__TASK DIRECTIONS__:
Using the entries shown below, output the line containing "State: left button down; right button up", the line containing "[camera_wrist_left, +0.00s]", and every line between them, exactly. Pictures are omitted.

[start DATA ENTRIES]

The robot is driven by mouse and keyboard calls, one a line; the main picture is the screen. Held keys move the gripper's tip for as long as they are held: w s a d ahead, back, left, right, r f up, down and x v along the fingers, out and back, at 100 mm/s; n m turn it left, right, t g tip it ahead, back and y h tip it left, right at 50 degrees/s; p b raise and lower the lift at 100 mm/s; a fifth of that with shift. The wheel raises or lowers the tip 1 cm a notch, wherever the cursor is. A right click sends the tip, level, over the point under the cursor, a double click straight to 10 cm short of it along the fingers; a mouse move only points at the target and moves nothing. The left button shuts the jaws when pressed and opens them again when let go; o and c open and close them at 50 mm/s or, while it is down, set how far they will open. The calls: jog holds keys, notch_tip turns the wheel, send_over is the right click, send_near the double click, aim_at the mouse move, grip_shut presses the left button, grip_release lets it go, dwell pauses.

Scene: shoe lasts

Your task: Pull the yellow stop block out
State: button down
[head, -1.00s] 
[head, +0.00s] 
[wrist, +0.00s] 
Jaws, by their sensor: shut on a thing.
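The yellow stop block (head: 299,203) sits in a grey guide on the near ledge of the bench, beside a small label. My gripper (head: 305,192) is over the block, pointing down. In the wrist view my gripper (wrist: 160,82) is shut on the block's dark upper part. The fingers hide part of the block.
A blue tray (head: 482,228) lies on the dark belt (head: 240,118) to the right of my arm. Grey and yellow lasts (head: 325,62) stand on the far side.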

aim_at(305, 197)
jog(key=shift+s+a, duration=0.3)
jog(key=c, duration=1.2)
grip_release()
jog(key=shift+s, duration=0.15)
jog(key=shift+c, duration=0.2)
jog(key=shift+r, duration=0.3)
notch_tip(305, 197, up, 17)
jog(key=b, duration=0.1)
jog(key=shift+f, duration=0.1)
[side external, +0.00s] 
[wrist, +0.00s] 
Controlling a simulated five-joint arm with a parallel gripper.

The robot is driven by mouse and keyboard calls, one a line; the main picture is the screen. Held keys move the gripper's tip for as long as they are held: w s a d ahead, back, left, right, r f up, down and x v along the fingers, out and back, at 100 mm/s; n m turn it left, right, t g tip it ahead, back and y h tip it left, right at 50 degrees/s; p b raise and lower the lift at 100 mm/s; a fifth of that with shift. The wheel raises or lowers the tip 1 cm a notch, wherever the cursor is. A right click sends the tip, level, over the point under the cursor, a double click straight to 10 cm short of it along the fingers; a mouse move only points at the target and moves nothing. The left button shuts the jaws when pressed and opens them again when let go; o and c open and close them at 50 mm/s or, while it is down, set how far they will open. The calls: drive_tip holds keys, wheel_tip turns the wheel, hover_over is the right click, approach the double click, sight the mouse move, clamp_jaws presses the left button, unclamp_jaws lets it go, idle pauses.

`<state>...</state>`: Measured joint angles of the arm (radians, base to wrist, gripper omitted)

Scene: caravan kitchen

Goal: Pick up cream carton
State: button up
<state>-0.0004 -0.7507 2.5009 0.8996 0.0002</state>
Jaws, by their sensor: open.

[end DATA ENTRIES]
[start DATA ENTRIES]

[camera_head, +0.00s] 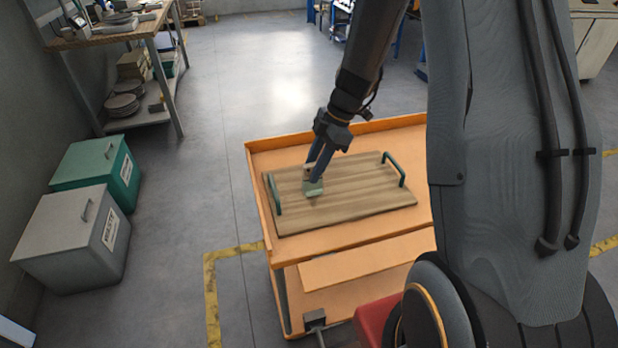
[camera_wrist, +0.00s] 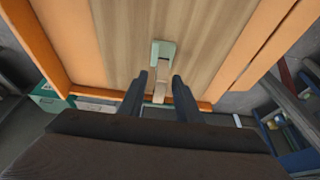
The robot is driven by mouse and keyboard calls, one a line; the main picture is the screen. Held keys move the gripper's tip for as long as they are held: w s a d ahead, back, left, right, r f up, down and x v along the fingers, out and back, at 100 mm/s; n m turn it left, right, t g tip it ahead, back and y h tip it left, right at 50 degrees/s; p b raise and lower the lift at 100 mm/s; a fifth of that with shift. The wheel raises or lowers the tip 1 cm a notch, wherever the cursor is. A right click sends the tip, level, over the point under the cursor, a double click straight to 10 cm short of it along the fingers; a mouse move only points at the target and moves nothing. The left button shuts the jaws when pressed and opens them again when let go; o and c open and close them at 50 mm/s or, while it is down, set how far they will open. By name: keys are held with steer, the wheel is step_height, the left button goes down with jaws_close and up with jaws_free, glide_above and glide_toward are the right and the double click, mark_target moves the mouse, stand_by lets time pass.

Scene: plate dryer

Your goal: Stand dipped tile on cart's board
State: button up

[end DATA ENTRIES]
[start DATA ENTRIES]

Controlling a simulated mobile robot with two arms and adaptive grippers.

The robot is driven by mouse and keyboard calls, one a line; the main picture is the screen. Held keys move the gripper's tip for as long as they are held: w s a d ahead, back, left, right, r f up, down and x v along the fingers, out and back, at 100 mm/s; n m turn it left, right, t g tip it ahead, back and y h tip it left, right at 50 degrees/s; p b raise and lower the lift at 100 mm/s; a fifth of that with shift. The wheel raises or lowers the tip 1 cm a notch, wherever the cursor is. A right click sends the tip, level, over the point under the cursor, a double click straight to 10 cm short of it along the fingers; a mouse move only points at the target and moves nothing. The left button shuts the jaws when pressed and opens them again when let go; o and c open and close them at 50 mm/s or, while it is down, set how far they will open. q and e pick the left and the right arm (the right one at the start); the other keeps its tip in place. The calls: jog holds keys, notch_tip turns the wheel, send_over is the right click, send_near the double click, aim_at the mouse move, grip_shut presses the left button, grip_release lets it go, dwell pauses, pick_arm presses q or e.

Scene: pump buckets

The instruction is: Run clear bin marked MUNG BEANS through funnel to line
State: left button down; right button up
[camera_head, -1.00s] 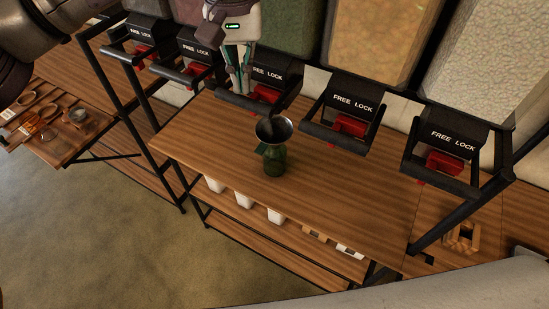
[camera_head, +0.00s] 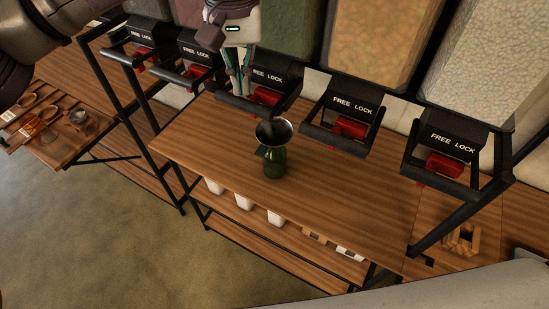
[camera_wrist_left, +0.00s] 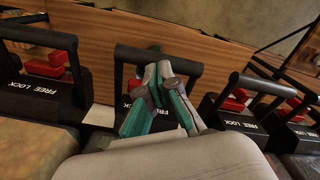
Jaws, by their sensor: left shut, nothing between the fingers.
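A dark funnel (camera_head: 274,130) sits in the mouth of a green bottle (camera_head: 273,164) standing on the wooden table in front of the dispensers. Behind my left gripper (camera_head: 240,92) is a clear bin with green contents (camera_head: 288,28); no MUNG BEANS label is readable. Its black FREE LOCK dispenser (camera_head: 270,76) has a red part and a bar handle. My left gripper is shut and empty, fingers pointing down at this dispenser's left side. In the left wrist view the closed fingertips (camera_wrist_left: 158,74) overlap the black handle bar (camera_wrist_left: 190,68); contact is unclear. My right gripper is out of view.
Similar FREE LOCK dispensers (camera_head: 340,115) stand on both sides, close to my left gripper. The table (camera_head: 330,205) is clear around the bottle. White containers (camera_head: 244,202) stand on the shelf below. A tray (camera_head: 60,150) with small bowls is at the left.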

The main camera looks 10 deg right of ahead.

[end DATA ENTRIES]

__SOLUTION__:
State: left button down; right button up
[camera_head, -1.00s] 
[camera_head, +0.00s] 
[camera_wrist_left, +0.00s] 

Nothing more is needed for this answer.